■ **Problem**:
Scan the following material for the string "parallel" and copy each line in which it appears.

■ **Listed records**:
________________

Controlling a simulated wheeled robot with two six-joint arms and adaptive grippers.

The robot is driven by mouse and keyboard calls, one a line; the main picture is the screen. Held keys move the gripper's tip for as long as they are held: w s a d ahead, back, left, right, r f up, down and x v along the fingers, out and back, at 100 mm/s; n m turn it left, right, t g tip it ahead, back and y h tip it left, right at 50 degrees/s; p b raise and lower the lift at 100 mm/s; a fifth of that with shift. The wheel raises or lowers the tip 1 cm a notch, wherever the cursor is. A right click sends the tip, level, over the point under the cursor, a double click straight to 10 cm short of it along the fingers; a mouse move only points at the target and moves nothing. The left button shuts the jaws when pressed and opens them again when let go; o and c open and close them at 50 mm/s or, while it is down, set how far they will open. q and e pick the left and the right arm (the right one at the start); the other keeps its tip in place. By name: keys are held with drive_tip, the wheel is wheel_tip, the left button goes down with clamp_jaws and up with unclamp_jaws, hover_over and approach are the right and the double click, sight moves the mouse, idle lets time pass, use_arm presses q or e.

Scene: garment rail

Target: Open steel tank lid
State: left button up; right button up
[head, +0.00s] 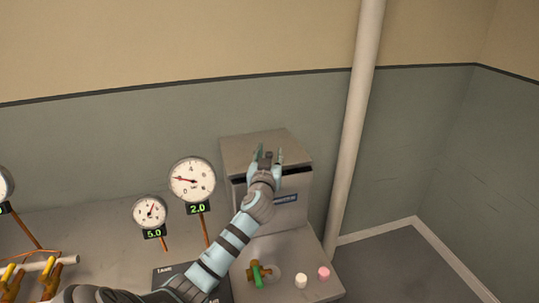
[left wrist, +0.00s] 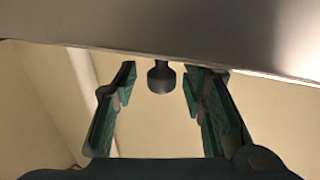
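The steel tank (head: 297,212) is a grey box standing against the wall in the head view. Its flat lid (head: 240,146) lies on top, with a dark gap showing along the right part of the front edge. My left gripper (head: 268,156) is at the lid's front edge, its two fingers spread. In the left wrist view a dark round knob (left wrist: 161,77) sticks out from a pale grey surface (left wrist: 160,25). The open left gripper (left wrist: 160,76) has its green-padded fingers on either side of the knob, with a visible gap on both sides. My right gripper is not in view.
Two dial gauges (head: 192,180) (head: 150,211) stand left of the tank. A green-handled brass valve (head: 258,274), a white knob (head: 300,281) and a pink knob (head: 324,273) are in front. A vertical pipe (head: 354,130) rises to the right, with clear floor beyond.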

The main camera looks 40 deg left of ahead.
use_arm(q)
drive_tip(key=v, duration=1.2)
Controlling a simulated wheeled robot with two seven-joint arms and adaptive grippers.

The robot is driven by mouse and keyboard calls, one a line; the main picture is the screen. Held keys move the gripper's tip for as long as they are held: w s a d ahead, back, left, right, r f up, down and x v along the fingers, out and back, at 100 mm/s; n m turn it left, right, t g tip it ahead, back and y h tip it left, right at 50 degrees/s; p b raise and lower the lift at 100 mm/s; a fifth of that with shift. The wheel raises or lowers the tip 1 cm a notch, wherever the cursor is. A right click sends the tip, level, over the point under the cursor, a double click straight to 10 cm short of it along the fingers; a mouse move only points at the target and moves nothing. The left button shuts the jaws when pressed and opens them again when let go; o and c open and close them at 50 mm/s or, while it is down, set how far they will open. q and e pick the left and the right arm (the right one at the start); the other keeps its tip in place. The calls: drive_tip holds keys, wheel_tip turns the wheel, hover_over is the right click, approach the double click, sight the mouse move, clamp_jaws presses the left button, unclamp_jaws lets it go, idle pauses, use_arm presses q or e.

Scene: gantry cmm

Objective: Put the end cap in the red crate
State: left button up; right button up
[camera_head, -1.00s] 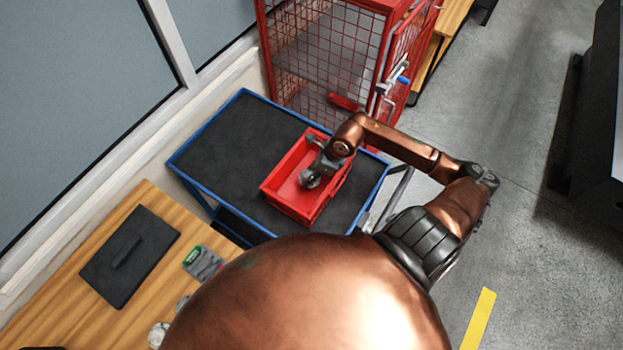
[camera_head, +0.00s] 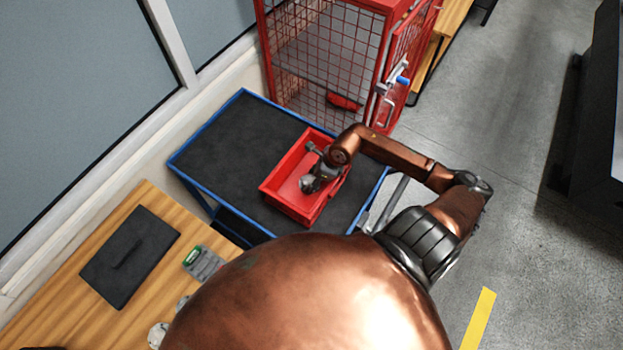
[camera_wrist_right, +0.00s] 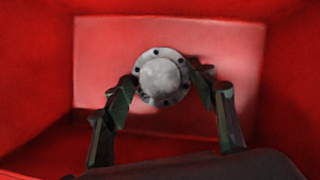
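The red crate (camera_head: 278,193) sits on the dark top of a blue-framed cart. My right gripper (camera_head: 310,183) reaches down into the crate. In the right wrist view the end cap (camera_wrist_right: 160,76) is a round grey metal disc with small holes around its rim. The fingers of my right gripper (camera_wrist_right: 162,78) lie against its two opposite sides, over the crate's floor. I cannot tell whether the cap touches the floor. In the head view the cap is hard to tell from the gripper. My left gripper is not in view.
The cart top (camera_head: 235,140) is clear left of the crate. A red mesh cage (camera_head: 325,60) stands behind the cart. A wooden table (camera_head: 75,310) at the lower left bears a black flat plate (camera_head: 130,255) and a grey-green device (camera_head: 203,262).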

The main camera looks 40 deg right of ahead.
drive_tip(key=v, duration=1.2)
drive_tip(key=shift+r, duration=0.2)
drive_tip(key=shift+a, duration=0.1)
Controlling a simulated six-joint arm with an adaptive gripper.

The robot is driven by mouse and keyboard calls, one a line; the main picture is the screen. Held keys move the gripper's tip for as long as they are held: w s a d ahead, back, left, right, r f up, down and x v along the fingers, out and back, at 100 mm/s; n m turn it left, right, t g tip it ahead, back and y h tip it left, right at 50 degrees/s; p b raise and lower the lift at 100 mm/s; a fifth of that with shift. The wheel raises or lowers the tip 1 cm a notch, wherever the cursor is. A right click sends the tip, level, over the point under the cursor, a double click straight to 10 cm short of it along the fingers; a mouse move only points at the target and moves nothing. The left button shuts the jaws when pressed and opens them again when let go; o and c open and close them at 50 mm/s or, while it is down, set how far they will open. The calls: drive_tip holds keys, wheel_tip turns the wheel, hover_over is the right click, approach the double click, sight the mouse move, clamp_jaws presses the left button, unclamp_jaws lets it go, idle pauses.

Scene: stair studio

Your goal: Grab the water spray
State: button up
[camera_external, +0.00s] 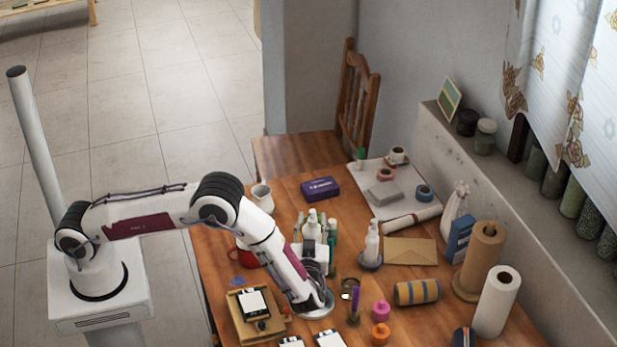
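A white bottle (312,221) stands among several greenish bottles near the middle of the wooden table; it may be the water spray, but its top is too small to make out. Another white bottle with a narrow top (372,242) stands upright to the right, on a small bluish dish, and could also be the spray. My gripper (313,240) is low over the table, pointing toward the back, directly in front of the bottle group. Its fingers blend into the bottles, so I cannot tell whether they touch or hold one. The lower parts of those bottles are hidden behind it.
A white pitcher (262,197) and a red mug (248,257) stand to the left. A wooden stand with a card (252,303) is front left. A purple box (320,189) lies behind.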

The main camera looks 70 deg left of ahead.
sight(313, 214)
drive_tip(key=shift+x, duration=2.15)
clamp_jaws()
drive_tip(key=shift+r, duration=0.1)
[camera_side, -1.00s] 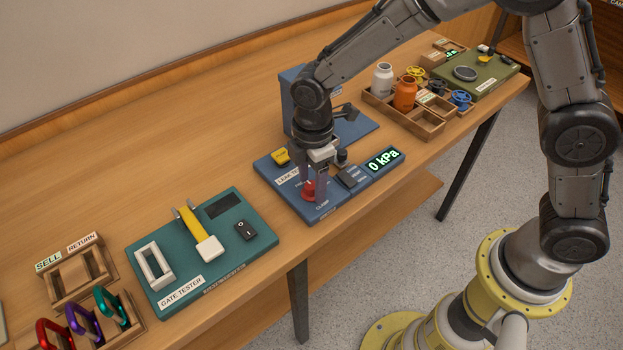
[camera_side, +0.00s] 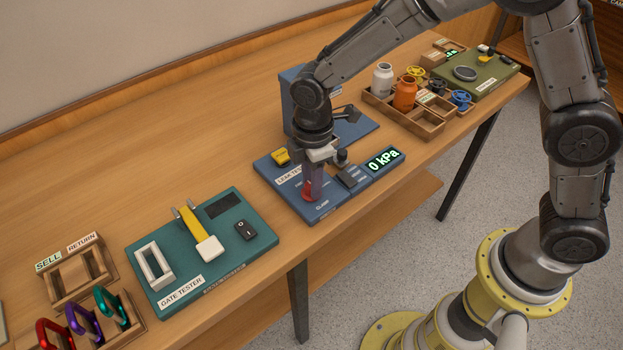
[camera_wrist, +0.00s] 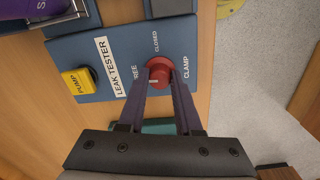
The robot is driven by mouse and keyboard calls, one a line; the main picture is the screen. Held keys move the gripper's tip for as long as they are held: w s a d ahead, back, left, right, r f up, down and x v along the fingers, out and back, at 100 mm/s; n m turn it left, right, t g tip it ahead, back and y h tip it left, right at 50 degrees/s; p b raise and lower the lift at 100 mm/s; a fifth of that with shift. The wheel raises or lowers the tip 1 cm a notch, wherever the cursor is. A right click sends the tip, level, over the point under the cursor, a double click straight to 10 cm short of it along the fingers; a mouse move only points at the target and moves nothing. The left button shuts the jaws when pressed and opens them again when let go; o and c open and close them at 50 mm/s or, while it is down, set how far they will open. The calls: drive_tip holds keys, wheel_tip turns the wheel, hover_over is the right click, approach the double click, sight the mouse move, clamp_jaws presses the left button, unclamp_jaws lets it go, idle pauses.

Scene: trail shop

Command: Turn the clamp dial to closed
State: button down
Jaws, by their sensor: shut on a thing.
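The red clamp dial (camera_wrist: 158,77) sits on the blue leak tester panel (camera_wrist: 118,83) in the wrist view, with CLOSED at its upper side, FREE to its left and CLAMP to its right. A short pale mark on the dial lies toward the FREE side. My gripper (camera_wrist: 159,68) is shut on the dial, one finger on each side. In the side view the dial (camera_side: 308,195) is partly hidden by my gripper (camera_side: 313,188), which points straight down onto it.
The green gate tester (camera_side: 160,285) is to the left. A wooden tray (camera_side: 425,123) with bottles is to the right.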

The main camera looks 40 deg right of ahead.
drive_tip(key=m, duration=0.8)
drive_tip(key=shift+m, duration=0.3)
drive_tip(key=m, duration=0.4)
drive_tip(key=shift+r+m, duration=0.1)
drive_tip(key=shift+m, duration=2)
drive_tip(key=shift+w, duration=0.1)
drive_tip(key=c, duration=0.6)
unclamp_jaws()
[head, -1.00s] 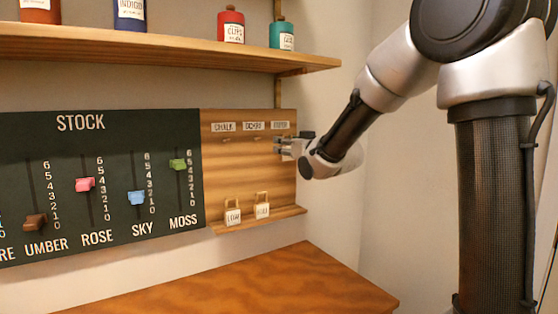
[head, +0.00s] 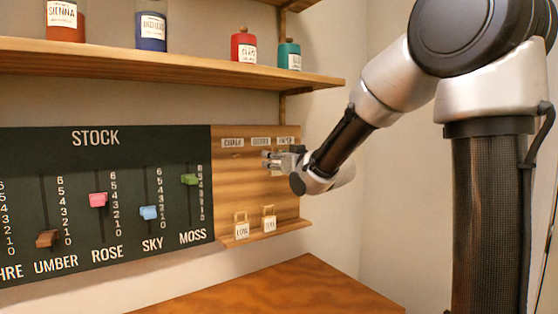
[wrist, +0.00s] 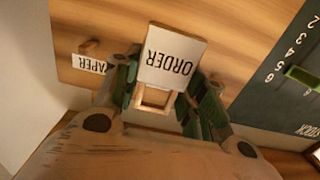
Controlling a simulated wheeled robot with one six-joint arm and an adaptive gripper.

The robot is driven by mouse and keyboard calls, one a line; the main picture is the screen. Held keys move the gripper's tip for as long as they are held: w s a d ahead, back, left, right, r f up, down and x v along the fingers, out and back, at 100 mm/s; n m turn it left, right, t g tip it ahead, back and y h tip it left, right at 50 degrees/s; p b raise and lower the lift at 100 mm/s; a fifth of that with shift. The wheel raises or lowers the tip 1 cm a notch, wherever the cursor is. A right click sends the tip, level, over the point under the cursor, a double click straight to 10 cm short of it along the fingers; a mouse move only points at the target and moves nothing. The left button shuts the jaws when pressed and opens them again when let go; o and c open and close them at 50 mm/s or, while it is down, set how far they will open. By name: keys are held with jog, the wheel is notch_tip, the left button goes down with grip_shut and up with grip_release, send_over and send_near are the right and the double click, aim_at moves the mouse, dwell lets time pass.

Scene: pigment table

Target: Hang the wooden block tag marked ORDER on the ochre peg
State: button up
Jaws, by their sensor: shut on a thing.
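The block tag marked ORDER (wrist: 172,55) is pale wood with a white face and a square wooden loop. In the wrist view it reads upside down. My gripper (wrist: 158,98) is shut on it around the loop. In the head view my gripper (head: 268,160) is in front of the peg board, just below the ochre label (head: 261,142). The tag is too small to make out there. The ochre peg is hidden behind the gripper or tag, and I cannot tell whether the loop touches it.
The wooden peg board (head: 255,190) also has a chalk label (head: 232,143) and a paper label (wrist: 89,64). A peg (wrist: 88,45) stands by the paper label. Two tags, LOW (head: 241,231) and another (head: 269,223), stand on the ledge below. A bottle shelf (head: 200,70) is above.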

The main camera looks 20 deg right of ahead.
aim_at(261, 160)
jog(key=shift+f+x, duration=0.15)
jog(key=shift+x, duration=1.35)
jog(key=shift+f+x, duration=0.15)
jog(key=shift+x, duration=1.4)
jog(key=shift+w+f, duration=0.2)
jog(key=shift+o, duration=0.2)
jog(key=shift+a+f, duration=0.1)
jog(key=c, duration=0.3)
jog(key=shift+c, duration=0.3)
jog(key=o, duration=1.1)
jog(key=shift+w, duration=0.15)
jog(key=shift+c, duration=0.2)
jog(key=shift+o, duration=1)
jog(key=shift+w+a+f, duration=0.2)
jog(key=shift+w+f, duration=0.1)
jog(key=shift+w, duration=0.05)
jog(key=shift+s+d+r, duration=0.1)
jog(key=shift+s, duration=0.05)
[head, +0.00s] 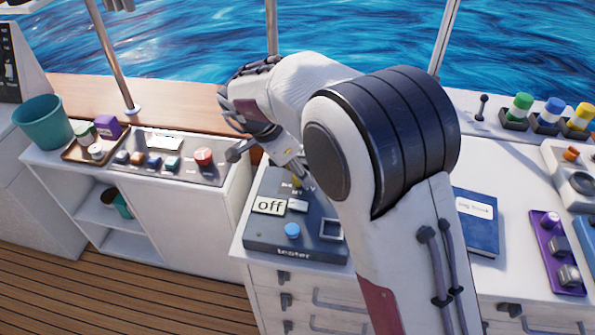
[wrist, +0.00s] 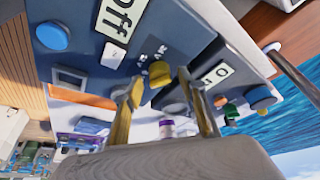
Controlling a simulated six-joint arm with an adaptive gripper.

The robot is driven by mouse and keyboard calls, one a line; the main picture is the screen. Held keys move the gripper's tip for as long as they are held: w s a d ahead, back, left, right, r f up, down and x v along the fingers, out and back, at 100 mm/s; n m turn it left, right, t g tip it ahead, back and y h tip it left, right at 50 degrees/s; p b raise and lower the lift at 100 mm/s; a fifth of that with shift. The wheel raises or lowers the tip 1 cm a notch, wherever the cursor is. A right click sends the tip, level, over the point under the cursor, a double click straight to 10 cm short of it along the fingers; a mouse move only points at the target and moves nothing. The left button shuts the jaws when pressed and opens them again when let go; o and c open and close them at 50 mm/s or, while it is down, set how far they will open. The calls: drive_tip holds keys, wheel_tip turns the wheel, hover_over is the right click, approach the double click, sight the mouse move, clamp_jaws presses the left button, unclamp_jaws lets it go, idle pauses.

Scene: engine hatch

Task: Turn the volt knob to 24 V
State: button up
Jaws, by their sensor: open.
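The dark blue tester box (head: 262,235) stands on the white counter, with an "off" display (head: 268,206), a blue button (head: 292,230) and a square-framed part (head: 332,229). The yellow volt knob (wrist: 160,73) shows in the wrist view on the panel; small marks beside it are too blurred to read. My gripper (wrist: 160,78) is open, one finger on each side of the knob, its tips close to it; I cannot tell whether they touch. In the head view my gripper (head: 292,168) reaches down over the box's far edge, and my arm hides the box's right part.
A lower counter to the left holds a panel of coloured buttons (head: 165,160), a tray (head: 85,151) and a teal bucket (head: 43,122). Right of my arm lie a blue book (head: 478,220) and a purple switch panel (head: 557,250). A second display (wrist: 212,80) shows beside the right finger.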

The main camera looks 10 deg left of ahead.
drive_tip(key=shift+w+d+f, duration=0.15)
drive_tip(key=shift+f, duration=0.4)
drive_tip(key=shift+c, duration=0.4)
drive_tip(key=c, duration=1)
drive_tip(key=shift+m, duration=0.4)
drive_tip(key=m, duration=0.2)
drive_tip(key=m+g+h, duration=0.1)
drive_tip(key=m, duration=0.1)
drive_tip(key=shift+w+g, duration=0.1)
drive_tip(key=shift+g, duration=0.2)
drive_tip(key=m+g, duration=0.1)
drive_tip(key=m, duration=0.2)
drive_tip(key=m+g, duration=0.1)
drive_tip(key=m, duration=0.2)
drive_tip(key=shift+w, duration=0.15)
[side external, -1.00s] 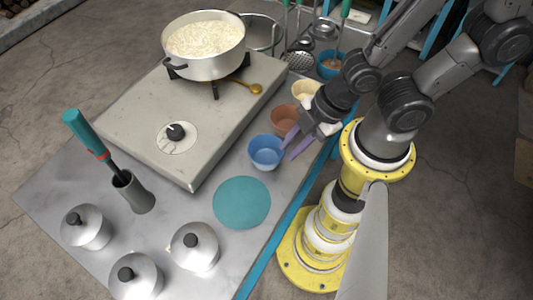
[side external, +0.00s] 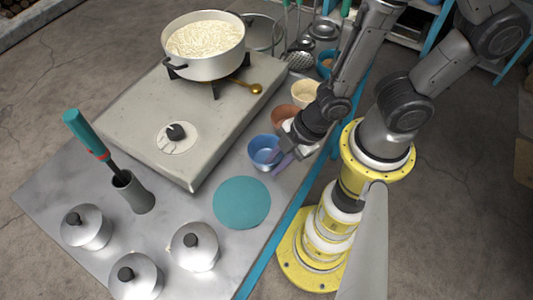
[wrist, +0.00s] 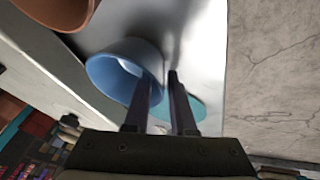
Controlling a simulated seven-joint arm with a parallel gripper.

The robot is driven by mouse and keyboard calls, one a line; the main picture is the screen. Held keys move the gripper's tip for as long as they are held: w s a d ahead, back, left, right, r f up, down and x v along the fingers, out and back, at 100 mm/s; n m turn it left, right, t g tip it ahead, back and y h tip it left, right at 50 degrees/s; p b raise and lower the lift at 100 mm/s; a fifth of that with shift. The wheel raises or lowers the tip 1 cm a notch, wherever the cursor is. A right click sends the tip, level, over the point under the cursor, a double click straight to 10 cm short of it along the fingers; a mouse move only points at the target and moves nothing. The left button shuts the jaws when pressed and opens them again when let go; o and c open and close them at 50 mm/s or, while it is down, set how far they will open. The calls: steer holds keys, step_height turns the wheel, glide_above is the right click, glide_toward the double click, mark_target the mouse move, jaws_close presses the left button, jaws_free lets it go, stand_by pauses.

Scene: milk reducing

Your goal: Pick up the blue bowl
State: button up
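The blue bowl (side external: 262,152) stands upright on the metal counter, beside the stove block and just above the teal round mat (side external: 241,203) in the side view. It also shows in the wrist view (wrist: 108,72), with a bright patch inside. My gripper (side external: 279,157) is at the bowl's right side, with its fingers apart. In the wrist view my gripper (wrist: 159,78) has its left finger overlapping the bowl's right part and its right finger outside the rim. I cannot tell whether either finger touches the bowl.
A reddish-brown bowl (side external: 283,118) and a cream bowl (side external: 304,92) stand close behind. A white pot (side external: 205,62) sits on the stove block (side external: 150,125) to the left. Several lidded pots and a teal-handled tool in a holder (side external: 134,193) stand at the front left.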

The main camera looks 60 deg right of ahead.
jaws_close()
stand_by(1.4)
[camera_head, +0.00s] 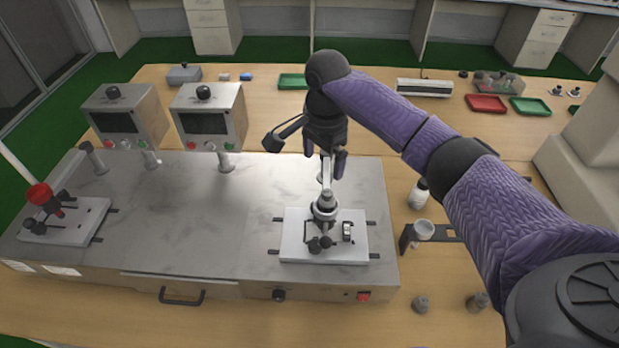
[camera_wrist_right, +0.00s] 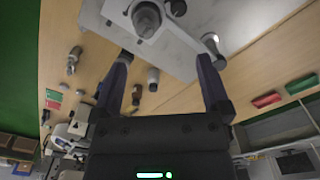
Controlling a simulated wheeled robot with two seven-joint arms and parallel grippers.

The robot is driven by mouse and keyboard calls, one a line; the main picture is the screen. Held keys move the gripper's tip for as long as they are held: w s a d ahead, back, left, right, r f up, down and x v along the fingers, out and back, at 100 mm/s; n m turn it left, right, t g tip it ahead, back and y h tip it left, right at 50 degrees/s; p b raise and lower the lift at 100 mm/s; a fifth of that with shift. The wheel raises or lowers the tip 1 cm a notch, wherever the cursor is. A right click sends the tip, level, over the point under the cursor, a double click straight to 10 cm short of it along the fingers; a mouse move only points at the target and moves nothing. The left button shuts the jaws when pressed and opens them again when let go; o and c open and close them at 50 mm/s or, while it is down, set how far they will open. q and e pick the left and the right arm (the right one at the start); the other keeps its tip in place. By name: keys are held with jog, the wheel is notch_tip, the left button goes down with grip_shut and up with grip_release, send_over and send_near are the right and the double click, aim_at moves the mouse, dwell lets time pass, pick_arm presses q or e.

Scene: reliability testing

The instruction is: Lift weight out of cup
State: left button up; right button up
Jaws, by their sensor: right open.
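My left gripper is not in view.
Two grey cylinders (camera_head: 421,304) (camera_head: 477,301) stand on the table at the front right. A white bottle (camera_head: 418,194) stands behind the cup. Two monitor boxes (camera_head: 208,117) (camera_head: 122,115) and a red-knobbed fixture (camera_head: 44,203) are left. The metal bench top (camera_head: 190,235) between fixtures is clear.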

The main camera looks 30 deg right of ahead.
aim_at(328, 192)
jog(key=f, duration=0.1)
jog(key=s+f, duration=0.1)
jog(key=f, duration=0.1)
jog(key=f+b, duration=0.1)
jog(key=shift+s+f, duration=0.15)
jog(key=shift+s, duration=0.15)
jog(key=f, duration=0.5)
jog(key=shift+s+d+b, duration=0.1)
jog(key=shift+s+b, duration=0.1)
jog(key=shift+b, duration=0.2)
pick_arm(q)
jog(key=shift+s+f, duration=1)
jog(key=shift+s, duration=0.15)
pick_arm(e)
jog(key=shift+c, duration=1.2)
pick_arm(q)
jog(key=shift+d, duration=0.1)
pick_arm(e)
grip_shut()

________________

■ **Correct response**:
Controlling a simulated seven-joint arm with a parallel gripper.
Controlling a simulated wheeled robot with two seven-joint arms and parallel grippers.

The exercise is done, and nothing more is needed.